Suggested pacing 5-6 weeks
Teacher tips:
Area was covered in Q4, so you may want to go back and use similar problems but adding in fractional units (halves and fourths).
Utilize visual models and the idea of groups of less than one BEFORE introducing any algorithms.
Order of operations was covered in question 2 with whole numbers and question 3 with decimals, so you can revisit those resources and add in fractions.
∎ Multiply and divide proper and improper fractions, and create equations from word problems. (5.NF.3, 5.NF.4.a, 5.NF.5 5.NF.6, 5.NF.7) (SMP1, SMP5)
∎ Find the area of a rectangle with fractional side lengths by tiling it with unit squares of the appropriate unit fraction side lengths, and show that the area is the same as would be found by multiplying the side lengths. Multiply fractional side lengths to find areas of rectangles, and represent fraction products as rectangular areas. (5.NF.4.b) (SMP1, SMP5)
🌕 Use parentheses, brackets, or braces in numerical expressions with fractions, and evaluate expressions with these symbols. (5.OA.1) (SMP2, SMP5)
🌕 Write simple expressions that record calculations with fractions, and interpret numerical expressions without evaluating them.
For example, express the calculation “add 8 and 7, then multiply by 2” as 2 × (8 + 7). Recognize that 3 × (18932 + 921) is three times as large as 18932 + 921, without having to calculate the indicated sum or product. (5.OA.2) (SMP2, SMP5)

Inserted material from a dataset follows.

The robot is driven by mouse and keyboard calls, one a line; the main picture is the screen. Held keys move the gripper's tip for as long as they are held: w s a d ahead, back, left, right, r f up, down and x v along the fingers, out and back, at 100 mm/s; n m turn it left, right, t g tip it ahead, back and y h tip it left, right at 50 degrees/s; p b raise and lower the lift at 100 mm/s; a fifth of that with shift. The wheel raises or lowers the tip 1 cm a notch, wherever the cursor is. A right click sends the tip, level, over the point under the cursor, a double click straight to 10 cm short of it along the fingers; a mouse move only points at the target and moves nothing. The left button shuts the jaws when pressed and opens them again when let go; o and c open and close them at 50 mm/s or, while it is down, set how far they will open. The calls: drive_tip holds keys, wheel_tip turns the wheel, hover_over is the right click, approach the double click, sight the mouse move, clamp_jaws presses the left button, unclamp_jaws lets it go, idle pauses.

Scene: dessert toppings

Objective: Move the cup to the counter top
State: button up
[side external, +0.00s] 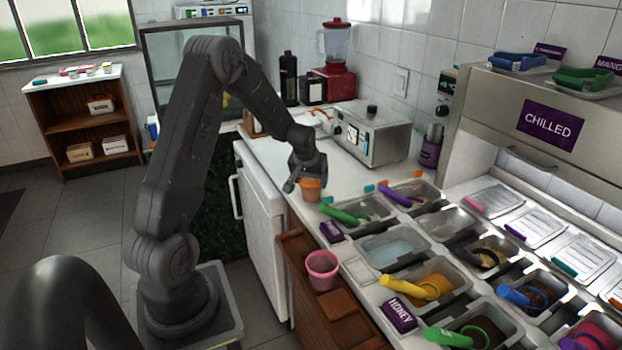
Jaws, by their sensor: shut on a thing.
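My gripper (304,179) is shut on a small orange-brown cup (311,191), gripping it near its rim. The cup is upright at the near edge of the white counter top (262,153), just left of the topping pans. I cannot tell whether its base touches the counter. A pink cup (322,271) stands upright on a wooden ledge (341,306) in front of the counter, apart from my gripper. The fingers partly hide the orange cup's upper left side.
A pan with a green-handled scoop (343,215) and several more topping pans lie to the right. A purple block (332,232) sits just in front of the held cup. A silver appliance (372,136) stands behind. The counter left of the cup has bare room.

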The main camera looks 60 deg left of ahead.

I can interpret and recognize fractions as division problems (5.NF.3)
I can solve word problems involving division of whole numbers leading to answers in the form of fractions or mixed numbers by using visual fraction models and/or equations to represent the problem. (5.NF.3)

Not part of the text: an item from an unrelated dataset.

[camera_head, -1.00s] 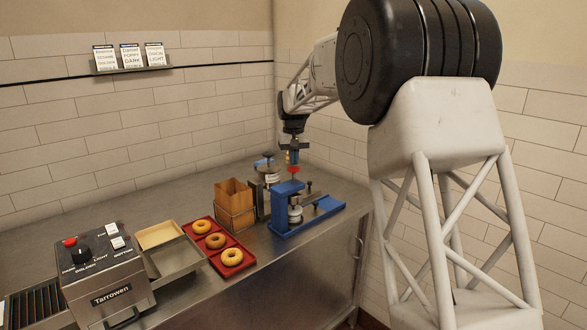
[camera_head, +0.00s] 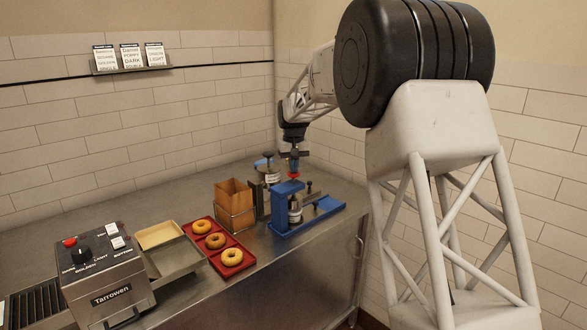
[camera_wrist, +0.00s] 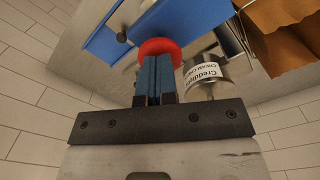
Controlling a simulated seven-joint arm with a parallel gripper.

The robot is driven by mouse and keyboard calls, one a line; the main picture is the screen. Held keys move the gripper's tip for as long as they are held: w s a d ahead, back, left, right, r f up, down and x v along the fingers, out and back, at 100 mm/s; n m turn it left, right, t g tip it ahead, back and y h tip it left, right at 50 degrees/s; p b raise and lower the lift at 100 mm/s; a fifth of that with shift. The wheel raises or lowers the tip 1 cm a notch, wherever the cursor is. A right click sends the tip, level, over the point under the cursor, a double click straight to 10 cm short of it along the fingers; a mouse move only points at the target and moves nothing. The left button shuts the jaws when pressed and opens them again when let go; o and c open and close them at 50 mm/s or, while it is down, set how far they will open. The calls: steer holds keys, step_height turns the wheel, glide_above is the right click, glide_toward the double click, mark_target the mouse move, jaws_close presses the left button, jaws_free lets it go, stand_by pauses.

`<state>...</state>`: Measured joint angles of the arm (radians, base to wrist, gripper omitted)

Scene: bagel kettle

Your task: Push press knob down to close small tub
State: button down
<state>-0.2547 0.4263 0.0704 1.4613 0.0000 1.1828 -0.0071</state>
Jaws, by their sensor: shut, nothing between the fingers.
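The blue press (camera_head: 281,205) stands near the counter's right end, with its red press knob (camera_head: 294,178) on top. A small pale tub (camera_head: 295,212) sits under the press, partly hidden by its frame. My gripper (camera_head: 294,168) is shut and empty, pointing down right above the knob. In the wrist view the shut blue fingers (camera_wrist: 154,66) overlap the near edge of the round red knob (camera_wrist: 160,46), with the blue press body (camera_wrist: 172,18) beyond. I cannot tell for sure whether the fingertips touch the knob.
A labelled metal canister (camera_wrist: 206,76) stands close beside the knob; it also shows behind the press (camera_head: 271,179). A brown box in a wire holder (camera_head: 234,197) and a red bagel tray (camera_head: 237,270) lie to the left. Bare counter (camera_head: 310,240) is in front.

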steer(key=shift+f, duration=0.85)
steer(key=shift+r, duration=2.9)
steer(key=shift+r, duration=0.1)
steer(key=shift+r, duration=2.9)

I can use factors to estimate a product. (5.NF.3)
I can use real world examples to explain multiplication of fractions by fractions and/or whole numbers. (5.NF.4.a)
I can find the area of a rectangle by tiling unit squares (5.NF.4.b)
I can compare the size of a product to the size of one factor on the basis of the size of the other factor, without performing the indicated multiplication. 5.NF.5.a
I can explain why multiplying a given number by a fraction greater than 1 results in a product greater than the given number (recognizing multiplication by whole numbers greater than 1 as a familiar case) 5.NF.5.b
I can explain why multiplying a given number by a fraction less than 1 results in a product smaller than the given number; and relating the principle of fraction equivalence a/b = (n × a)/(n × b) to the effect of multiplying a/b by 1. 5.NF.5.b
I can use real world examples to explain multiplication of fractions by fractions and mixed numbers by using visual fraction models or equations to represent the problem. (5.NF.6)
I can divide fractions by whole numbers and divide whole numbers by fractions using a visual fraction model. (5.NF.7)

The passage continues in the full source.